Milan announced Thursday that the first phase of its Raggi Verdi programme — the city's flagship network of green corridors radiating outward from the centre — will be completed along Viale Monza and Corso Buenos Aires by the end of September, ahead of the original December deadline. The acceleration comes as France recorded more than 2,000 excess deaths during the peak of a continent-wide heatwave, and as European capitals face mounting political pressure to show tangible action rather than long-range climate commitments.

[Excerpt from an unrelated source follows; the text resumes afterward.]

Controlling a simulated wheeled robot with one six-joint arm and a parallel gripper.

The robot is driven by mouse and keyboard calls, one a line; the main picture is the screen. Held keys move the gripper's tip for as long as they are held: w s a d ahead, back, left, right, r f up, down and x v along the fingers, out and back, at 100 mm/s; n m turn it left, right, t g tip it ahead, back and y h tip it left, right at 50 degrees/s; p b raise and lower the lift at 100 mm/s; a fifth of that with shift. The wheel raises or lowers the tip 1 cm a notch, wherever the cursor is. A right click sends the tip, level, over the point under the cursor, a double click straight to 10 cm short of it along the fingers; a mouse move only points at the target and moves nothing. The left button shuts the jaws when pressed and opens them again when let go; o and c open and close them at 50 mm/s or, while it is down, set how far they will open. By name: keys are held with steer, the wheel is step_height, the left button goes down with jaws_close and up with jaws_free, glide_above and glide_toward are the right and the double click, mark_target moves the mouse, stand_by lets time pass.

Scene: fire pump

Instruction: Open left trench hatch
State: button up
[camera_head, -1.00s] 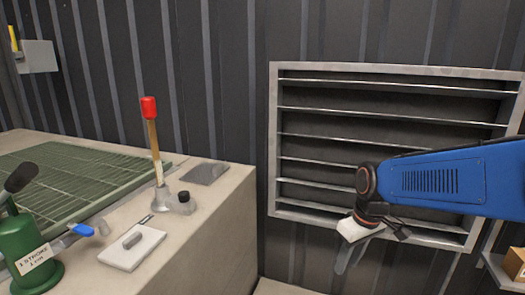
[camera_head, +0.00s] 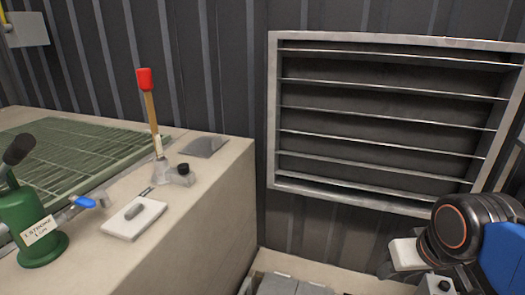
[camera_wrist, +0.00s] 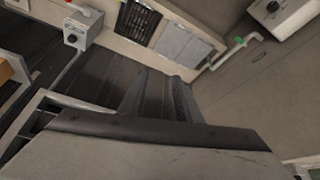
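Grey hatch plates lie low at the bottom edge of the head view, a left one (camera_head: 268,285) and another beside it (camera_head: 306,289), both partly cut off. In the wrist view two grey plates, one at left (camera_wrist: 173,41) and one at right (camera_wrist: 195,54), lie side by side next to a dark grated opening. I cannot tell for sure which one is the left trench hatch. My gripper (camera_wrist: 160,92) has its two dark fingers apart with nothing between them. It is above and away from the plates.
A beige ledge (camera_head: 226,200) on the left carries a red-topped lever (camera_head: 152,115), a green hand pump (camera_head: 33,225) and a green grate (camera_head: 60,150). A louvred vent (camera_head: 390,120) is on the wall. The wrist view shows a grey box (camera_wrist: 82,28) and a pipe (camera_wrist: 232,50).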

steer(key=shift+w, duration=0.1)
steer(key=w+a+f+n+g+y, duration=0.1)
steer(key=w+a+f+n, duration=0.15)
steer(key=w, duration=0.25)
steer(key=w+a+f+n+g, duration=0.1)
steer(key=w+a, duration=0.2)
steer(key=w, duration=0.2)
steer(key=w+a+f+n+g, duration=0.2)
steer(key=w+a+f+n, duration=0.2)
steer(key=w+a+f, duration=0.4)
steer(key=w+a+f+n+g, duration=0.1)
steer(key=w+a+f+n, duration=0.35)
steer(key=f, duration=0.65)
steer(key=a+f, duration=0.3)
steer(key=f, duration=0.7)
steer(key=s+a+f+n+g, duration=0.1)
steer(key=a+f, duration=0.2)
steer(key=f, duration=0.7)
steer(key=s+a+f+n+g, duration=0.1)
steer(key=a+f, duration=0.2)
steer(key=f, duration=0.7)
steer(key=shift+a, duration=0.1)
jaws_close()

The timing is not coincidental. Milan has been baking under temperatures above 36°C this week, and the urban heat island effect in dense inner-city neighbourhoods — particularly the Porta Romana and Greco districts — has pushed surface temperatures several degrees higher still. Palazzo Marino has been fielding calls from residents and business associations demanding faster rollout of shade structures, water misters, and tree canopy coverage that city planning documents promised years ago.
Raggi Verdi and the Neighbourhoods Feeling the Heat
The Raggi Verdi scheme, administered through the comune's Environment and Green Areas directorate, aims to plant 3 million trees across Milan and its hinterland by 2030. The city is currently at roughly 670,000 trees planted since the programme launched in 2019 — a figure city officials acknowledge is well short of pace. The Viale Monza corridor, stretching from Piazzale Loreto toward the Niguarda area, is one of five priority axes. Construction crews were visible this week between Via Padova and Via Palmanova, installing new planters and permeable paving designed to reduce runoff.
At the same time, the Forestami foundation — a public-private partnership involving the Comune di Milano, the Città Metropolitana, and corporate sponsors including Intesa Sanpaolo — is running a parallel canopy initiative focused on peripheral municipalities. The foundation planted approximately 48,000 trees in 2025 and is targeting 60,000 this year, with sites concentrated around Sesto San Giovanni and Segrate where industrial land is being reclaimed.
In Porta Nuova, where the luxury residential and commercial towers have reshaped the skyline north of Piazza della Repubblica, the BioCity district project is entering its second phase. Developers Hines and Coima are required under the 2021 planning agreement with the comune to deliver 11,000 square metres of new green surface by mid-2027 — a condition that has taken on new urgency as the neighbourhood's glass-and-steel towers absorb and radiate summer heat.
Olympics Sustainability Commitments Under Scrutiny
The Milan-Cortina 2026 Winter Olympics, now fewer than seven months from opening ceremony, has added a specific accountability layer to the city's environmental performance. The organising committee's sustainability plan — filed with the International Olympic Committee and publicly available since March 2024 — commits to carbon neutrality for all Milan-based venues, including the Palazzo del Ghiaccio on Via Piranesi and the refurbished Mediolanum Forum in Assago. Independent auditors from the organisation DNV are due to publish their interim compliance report in September.
Critics, including the local branch of Legambiente, argue the carbon offsetting provisions in the plan rely too heavily on forestry credits rather than direct emissions cuts. The group released a briefing this week noting that the refrigeration systems at Palazzo del Ghiaccio still run on HFC coolants rather than the natural refrigerant alternatives the original 2021 bid documentation referenced. Organising committee representatives have said the technical specifications are under review, with a final decision expected before October.
For residents trying to cope with the immediate heat, the comune has extended its network of centri climatizzati — air-conditioned cooling centres — to 47 locations across all nine municipalities, up from 31 last summer. The nearest to the central station area is at the Civica Scuola di Cinema on Viale Fulvio Testi, open daily until 22:00 through at least 20 July. The city's emergency weather hotline, active since Wednesday, logged more than 1,400 calls in its first 48 hours — a figure that underscores how far the infrastructure is from matching the scale of the problem it is meant to solve.